The pattern is clear: departmental rules became national law, national law became State Council regulations with implementing mechanisms, and enforcement ramped from near-zero to 67 designations in a single year. Each step added new tools and lowered the threshold for action.

The ESG Dimension: Scope 3 Just Got Harder

For companies reporting under ISSB IFRS, the EU Corporate Sustainability Reporting Directive, or the SEC's climate disclosure requirements, the decrees create a specific data problem.

Scope 2 and Scope 3 emissions measurements require data from across the supply chain -- energy sources, production processes, transportation modes, waste streams. Much of that supply chain runs through China. Under Decree 834, collecting this data through foreign-mandated audit processes may fall within the prohibition on supply chain investigations.

This doesn't mean emissions reporting is impossible. It means the mechanism for collecting the data needs to change. Companies may need to:

  • Rely on industry-average emissions factors rather than supplier-specific data for Chinese segments of the supply chain

  • Work through Chinese industry associations or government-approved channels for data collection

  • Use Chinese domestic ESG reporting frameworks (which are developing rapidly) as proxy data sources

  • Distinguish between data voluntarily shared by Chinese suppliers and data actively investigated by foreign entities

The practical effect: Scope 3 reporting accuracy for companies with significant China supply chain exposure will likely decrease in the near term. Auditors and regulators on the Western side will need to adapt their expectations.

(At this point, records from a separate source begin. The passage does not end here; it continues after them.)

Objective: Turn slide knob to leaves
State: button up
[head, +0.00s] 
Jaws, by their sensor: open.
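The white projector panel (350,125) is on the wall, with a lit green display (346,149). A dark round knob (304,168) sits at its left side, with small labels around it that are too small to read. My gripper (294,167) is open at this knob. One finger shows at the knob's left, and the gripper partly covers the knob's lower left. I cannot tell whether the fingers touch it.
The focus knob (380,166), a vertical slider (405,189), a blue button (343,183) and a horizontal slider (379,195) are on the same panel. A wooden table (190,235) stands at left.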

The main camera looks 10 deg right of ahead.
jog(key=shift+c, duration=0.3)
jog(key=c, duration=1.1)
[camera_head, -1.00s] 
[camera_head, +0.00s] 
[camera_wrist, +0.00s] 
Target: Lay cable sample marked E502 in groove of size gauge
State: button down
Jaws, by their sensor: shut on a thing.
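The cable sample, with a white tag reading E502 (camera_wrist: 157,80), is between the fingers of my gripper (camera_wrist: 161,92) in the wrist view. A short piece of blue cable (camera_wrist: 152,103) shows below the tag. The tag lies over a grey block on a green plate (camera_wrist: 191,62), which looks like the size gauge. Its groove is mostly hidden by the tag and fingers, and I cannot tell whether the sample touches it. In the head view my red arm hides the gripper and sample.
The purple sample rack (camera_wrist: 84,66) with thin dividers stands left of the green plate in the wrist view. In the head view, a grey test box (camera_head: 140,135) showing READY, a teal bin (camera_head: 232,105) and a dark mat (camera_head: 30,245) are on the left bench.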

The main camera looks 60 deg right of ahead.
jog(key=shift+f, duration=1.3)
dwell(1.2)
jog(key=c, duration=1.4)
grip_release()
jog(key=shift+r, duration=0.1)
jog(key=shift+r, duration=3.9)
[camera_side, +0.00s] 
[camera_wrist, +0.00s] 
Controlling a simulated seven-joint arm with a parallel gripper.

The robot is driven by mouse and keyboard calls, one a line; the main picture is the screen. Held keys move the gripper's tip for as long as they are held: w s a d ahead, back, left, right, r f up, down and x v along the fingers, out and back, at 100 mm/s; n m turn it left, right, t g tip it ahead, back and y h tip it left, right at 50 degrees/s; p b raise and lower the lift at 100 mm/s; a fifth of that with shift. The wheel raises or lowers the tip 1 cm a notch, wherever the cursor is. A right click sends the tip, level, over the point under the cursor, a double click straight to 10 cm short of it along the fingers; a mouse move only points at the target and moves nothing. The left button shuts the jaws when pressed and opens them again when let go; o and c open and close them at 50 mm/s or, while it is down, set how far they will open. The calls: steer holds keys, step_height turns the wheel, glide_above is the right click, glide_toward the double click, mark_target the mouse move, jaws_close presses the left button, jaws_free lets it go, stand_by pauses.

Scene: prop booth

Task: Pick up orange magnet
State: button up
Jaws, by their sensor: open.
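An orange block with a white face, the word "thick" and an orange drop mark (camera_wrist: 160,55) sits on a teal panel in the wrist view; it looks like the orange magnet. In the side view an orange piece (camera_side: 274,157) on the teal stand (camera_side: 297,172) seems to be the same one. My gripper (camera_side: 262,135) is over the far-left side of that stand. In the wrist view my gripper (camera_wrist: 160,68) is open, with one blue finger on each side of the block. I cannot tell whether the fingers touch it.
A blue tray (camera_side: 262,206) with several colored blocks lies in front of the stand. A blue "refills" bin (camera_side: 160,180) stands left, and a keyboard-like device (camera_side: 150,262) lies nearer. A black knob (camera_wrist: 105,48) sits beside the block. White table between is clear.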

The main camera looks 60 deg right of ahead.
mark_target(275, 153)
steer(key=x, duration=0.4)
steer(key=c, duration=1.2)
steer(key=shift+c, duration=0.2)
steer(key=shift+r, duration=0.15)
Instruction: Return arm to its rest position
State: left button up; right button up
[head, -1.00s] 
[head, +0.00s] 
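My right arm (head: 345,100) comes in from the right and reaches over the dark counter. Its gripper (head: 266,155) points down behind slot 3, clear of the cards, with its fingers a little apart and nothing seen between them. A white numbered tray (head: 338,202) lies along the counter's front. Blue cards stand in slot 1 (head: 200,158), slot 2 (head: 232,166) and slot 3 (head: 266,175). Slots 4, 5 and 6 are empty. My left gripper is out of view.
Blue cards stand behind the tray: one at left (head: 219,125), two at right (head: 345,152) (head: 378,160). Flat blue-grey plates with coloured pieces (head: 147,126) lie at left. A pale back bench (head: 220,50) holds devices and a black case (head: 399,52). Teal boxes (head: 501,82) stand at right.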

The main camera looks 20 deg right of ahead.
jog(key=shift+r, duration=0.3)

China's counter-sanctions framework is no longer a collection of dormant instruments. It's a coordinated, multi-agency system with criminal penalties, private rights of action, and a demonstrated willingness to designate. The 2026 decrees did not create the framework from scratch -- they systematized and sharpened tools that have been accumulating since 2020.

For manufacturers, the practical implication is that every decision involving Chinese supply chains -- from supplier evaluations to compliance audits to termination decisions -- now carries regulatory risk on both sides. The companies that navigate this will be the ones that build jurisdiction-specific compliance architectures rather than one-size-fits-all global policies. The catch-22 is real. The question is whether you've mapped it before it maps you.

Sources

Frequently Asked Questions

What exactly does Decree 834 prohibit?

Decree 834, Article 13, prohibits organizations and individuals from conducting supply chain-related "investigations and other information collection activities" within China in violation of Chinese laws and regulations. The scope is deliberately broad and undefined -- it can potentially cover ESG audits, forced labor due diligence, supplier evaluations, on-site inspections, and any structured data collection tied to a foreign compliance regime. No implementing guidelines have been issued to clarify the boundaries.

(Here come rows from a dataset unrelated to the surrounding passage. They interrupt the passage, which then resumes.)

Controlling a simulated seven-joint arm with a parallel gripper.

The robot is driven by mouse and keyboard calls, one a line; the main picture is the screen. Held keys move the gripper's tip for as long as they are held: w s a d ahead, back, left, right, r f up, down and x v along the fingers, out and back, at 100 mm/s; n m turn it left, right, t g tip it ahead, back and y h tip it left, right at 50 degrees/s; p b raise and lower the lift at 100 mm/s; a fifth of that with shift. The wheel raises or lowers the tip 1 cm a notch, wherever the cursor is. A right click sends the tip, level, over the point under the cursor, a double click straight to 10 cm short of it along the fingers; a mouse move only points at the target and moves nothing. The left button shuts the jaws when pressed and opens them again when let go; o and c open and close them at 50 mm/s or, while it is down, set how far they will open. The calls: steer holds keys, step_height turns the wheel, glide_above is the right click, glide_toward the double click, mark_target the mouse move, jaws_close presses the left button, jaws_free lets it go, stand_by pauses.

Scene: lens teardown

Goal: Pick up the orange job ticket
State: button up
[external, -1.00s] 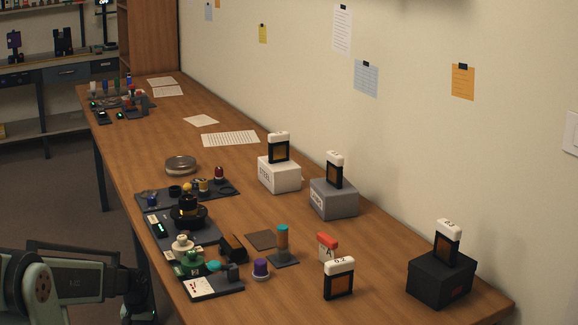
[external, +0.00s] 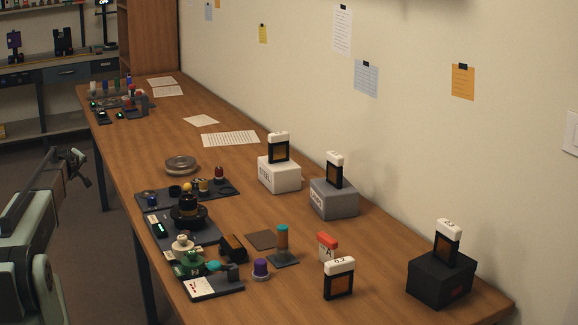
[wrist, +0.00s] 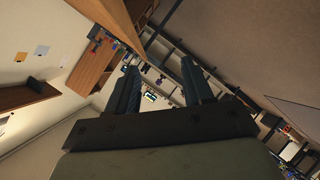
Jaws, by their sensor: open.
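A small upright tag with an orange-red top and a white face marked "A" (external: 327,247) stands near the front of the wooden bench, partly hidden by a white-topped black block marked 0.2 (external: 339,278). An orange paper sheet (external: 462,82) with a black clip hangs on the wall at the right. I cannot tell for sure which is the job ticket. My gripper (external: 74,160) is at the left, off the bench, far from both. Its two fingers (wrist: 158,67) are apart and empty in the wrist view.
Similar white-topped blocks stand on white (external: 279,175), grey (external: 334,199) and black (external: 440,280) boxes. Dark trays with lens parts (external: 213,287) line the bench's left edge. A purple-topped piece (external: 261,268) and an orange cylinder (external: 282,241) stand near the tag.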

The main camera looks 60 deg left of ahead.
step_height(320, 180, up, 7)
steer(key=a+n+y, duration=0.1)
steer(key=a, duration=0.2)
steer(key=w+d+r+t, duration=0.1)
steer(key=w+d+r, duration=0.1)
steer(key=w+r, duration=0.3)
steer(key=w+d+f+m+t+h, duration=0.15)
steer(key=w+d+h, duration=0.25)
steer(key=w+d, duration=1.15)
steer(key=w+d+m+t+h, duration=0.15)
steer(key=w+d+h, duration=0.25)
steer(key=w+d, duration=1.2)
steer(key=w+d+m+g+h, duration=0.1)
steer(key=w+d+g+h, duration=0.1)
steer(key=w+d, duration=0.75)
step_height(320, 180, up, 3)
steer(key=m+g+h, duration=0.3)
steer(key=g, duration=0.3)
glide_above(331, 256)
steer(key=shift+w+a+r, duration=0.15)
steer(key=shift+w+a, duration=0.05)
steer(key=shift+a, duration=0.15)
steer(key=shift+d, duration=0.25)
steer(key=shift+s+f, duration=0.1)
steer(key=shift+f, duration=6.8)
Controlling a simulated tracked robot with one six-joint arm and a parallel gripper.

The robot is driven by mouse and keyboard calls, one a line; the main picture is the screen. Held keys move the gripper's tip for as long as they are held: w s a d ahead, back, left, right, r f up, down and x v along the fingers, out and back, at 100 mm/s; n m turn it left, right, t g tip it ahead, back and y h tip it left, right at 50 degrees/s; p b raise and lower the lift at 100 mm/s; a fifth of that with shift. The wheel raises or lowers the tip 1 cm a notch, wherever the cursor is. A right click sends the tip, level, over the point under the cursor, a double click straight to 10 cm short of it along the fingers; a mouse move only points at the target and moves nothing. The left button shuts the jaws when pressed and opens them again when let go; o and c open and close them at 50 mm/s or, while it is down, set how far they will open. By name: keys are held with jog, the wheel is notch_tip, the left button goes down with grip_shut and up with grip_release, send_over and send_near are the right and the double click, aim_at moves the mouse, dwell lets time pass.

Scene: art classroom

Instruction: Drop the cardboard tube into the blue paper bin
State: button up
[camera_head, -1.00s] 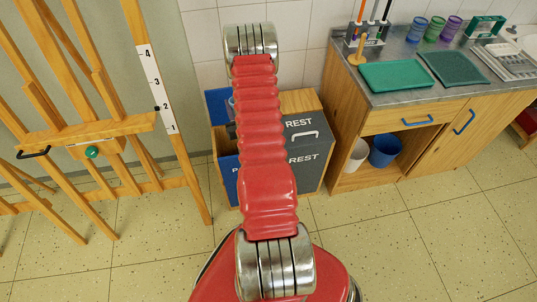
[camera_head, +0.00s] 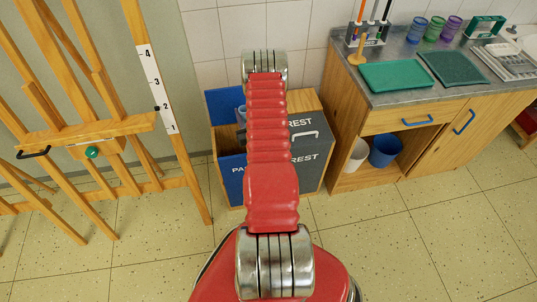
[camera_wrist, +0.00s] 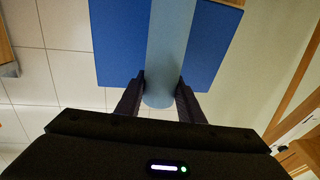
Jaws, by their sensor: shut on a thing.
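The blue paper bin (camera_head: 232,182) is the left part of a wooden two-bin cabinet, with a front label partly hidden by my red arm. A blue panel (camera_head: 222,100) stands upright at its back, and its top looks open. In the wrist view, my gripper (camera_wrist: 160,98) is shut on the cardboard tube (camera_wrist: 170,45), which looks pale blue-grey. The tube runs away from the fingers in front of a blue panel (camera_wrist: 115,45). In the head view my arm mostly hides the gripper and tube; I cannot tell whether the tube is inside the opening.
The dark grey REST bin (camera_head: 308,165) adjoins on the right. A wooden easel (camera_head: 165,100) stands at left. A counter (camera_head: 400,97) at right holds green boards and cups, with a blue bucket (camera_head: 385,151) on the shelf below. The floor in front is clear.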

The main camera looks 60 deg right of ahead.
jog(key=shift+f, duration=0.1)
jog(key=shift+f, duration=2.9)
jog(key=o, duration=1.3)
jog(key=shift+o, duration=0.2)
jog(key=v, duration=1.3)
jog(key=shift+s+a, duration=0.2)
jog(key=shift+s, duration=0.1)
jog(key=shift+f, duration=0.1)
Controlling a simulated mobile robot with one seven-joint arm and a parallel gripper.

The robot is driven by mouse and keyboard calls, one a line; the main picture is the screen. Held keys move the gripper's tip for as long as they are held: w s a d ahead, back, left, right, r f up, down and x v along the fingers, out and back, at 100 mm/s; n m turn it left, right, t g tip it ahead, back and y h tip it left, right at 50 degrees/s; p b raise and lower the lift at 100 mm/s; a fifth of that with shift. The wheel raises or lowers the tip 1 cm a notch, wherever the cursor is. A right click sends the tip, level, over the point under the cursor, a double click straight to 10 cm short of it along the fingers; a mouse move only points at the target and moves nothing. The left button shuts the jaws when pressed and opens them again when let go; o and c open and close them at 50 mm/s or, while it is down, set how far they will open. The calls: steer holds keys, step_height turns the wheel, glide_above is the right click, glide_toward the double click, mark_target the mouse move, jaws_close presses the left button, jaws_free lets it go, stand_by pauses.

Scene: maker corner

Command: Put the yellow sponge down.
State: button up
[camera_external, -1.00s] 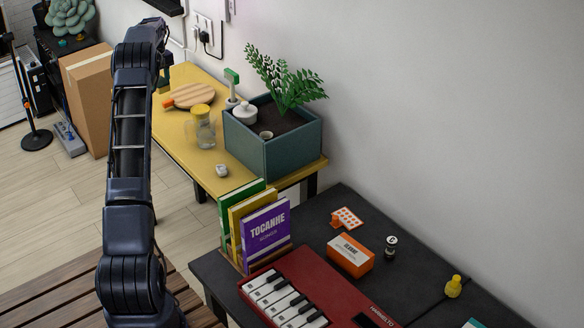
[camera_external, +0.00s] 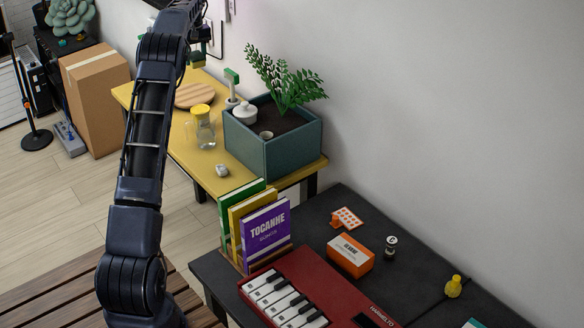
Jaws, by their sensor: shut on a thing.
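The yellow sponge (camera_external: 198,63) is small and partly hidden in the external view. My gripper (camera_external: 199,54) is shut on it and holds it above the far end of the yellow table (camera_external: 186,153), near the wall. The sponge appears in the air over or behind the round wooden board (camera_external: 194,96); its exact height is hard to tell.
The dark desk (camera_external: 420,268) holds books (camera_external: 265,232) and a red keyboard (camera_external: 318,285).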

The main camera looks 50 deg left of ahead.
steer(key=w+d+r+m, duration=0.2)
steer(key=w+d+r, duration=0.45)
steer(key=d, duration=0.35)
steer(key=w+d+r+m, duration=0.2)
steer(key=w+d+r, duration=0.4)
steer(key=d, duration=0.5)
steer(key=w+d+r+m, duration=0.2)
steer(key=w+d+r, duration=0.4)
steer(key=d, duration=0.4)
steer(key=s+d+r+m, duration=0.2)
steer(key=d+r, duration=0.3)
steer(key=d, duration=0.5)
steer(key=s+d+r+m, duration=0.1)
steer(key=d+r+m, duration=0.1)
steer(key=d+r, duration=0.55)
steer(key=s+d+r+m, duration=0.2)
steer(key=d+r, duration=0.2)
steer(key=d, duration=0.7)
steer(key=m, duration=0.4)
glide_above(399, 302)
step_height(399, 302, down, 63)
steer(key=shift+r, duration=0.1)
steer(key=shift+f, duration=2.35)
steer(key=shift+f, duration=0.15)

Can I still conduct quality audits of my Chinese suppliers?

Routine commercial quality audits (ISO certifications, IATF 16949, process capability assessments) appear to be lower-risk under the current framework. The regulations appear to target politically sensitive investigations -- forced labor tracing, sanctions-related supply chain mapping, and ESG audits mandated by foreign governments -- rather than ordinary quality management. However, the broad language of Article 13 means any supply chain investigation carries some degree of legal uncertainty until implementing guidelines are issued.

What is the Malicious Entity List and has anyone been designated?

The Malicious Entity List is a new designation tool under Decree 835 targeting foreign organizations and individuals that "promote or participate in implementing" foreign extraterritorial measures China deems improper. Listed parties face asset freezes, trade prohibitions, visa suspensions, and investment restrictions. As of mid-May 2026, no entities have been designated under this new list, though the separate Unreliable Entity List saw 67 designations in 2025 (primarily US defense companies).

How does this affect my UFLPA compliance obligations?

It creates a direct conflict. The UFLPA requires you to trace your supply chain and document the absence of forced labor to import goods from Xinjiang into the United States. Decree 834 restricts the supply chain investigation activities needed to generate that documentation within China. Decree 835 could treat your UFLPA compliance as implementing "improper extraterritorial jurisdiction." Companies cannot fully satisfy both requirements simultaneously -- they need jurisdiction-specific compliance architectures and potentially exemption applications under Decree 835.

What should my company do right now?

Three immediate actions: (1) Map every intersection between your China operations and US/EU compliance obligations -- UFLPA, sanctions, export controls, CSDDD, ESG reporting. (2) Pause politically sensitive supply chain audits in China pending legal review. (3) Review whether your global compliance policy mandates automatic foreign sanctions compliance by Chinese subsidiaries, which may itself violate Decree 835. Longer-term, develop jurisdiction-specific policies, prepare exemption applications, and monitor enforcement signals -- especially the first non-defense Malicious Entity List designation.

Does this affect Scope 3 emissions reporting?

Yes. Scope 2 and Scope 3 emissions measurements require supply chain data -- energy sources, production processes, transportation modes -- from Chinese suppliers. Collecting this data through foreign-mandated audit processes may fall within Decree 834's restrictions. Companies may need to rely on industry-average emissions factors, Chinese domestic ESG reporting frameworks, or data voluntarily shared by suppliers rather than actively investigated. Reporting accuracy for the China segment of supply chains will likely decrease in the near term.